───── SOURCE MATERIAL
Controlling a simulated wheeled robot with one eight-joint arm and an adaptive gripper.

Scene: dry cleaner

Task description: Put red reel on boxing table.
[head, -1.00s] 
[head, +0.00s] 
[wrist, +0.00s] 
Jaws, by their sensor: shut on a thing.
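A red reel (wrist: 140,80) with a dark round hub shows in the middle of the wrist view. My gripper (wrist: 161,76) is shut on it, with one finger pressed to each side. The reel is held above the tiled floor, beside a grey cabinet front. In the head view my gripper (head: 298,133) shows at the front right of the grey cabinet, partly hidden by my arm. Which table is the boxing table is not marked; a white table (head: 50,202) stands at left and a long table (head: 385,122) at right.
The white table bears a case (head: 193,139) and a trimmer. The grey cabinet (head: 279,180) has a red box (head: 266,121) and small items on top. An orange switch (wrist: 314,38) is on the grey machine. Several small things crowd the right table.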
──────────
_WORK TO BE COMPLETED:_ Above is a listing; print exactly its lines from the one with "Task description: Put" through the one with "[wrist, +0.00s]", and no other lines.

_REPLY:_
Task description: Put red reel on boxing table.
[head, -1.00s] 
[head, +0.00s] 
[wrist, +0.00s] 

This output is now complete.